16. The mountable article retaining system according to claim 15, wherein the attachment panel has an offset center portion that extends intermediate to, and is connected to, the longitudinal top edge portion and a longitudinal bottom edge portion of the attachment panel and the offset center portion having a plurality of tapped bores each of which has one open end and a threaded inner surface.

17. The mountable article retaining system according to claim 16, wherein the liaison rail includes a plurality of wall attachment bores spaced apart along the length of the liaison rail at specific predetermined longitudinal spacings from one another for assisting with the secure attachment of the liaison rail to the external structure.

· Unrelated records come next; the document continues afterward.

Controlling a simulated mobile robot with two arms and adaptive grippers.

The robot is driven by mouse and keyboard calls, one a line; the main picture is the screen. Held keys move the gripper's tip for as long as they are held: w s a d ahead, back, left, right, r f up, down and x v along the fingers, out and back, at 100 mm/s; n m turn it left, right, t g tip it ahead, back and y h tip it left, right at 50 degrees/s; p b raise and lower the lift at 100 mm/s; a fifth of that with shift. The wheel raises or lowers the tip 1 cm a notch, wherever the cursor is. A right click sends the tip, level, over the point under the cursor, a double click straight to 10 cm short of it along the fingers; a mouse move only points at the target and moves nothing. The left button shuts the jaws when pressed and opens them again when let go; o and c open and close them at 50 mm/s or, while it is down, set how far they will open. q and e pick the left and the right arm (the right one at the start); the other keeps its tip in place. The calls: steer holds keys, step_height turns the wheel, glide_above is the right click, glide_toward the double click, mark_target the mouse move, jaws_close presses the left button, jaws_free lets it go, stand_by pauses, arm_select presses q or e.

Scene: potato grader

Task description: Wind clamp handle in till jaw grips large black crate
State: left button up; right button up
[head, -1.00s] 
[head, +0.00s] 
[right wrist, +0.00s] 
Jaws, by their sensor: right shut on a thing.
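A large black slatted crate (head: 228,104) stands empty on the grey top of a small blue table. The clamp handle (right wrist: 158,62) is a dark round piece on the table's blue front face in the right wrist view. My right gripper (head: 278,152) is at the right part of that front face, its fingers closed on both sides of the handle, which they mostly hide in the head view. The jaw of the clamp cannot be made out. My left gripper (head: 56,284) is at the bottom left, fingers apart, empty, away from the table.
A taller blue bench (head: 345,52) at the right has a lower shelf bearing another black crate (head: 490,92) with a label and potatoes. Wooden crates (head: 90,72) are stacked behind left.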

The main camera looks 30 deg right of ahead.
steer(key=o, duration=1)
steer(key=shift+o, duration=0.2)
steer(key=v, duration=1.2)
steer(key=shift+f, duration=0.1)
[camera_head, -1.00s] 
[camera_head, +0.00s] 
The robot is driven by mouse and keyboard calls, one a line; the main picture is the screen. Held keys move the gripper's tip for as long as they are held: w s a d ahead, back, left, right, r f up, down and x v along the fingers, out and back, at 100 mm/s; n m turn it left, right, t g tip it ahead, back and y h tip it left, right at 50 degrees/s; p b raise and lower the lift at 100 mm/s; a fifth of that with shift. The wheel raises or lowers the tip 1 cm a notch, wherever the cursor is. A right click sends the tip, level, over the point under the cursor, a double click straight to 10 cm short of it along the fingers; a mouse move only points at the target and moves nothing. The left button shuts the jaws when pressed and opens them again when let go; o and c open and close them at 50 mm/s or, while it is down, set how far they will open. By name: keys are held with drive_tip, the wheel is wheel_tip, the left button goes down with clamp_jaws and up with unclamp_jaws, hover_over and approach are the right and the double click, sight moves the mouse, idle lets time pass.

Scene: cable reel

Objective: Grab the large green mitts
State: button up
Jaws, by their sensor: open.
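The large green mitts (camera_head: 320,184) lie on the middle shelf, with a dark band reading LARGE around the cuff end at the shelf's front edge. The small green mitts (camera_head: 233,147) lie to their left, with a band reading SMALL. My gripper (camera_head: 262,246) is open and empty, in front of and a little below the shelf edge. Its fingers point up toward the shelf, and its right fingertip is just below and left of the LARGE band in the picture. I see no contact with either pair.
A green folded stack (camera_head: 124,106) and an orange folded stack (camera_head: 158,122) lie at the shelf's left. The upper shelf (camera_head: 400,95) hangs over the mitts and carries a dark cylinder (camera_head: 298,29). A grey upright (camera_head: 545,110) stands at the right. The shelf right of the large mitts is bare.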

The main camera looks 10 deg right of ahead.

18. The mountable article retaining system according to claim 17 and further comprising an adapter boss provided at each location at which one of the corner assemblies is secured to the liaison rail, each adapter boss including a pedestal base having a shaped notch that is configured in correspondence with the offset center portion of the liaison rail such this shaped notch engages the offset center portion of the liaison rail to fix the pedestal base of the adapter boss in a non-rotating disposition relative to the offset center portion of the liaison rail, each adapter boss includes a center axis through bore, and the pedestal base of each adapter boss is of a larger diameter than the annular bottom rim of a corner assembly, the pedestal base of each adapter boss is operable to be in abutting engagement with the annular bottom rim of one of the corner assemblies when the adapter boss is disposed intermediate the corner assembly and the liaison rail and further comprising a fastening bolt that (a) extends through, and threadingly engages, the threaded center bore of the plate of the corner assembly, (b) extends through the center axis through bore of the adapter boss, and (c) threadingly engages one of the tapped bores of the liaison rail to thereby ensure the fixed interconnection of the corner assembly and the liaison rail.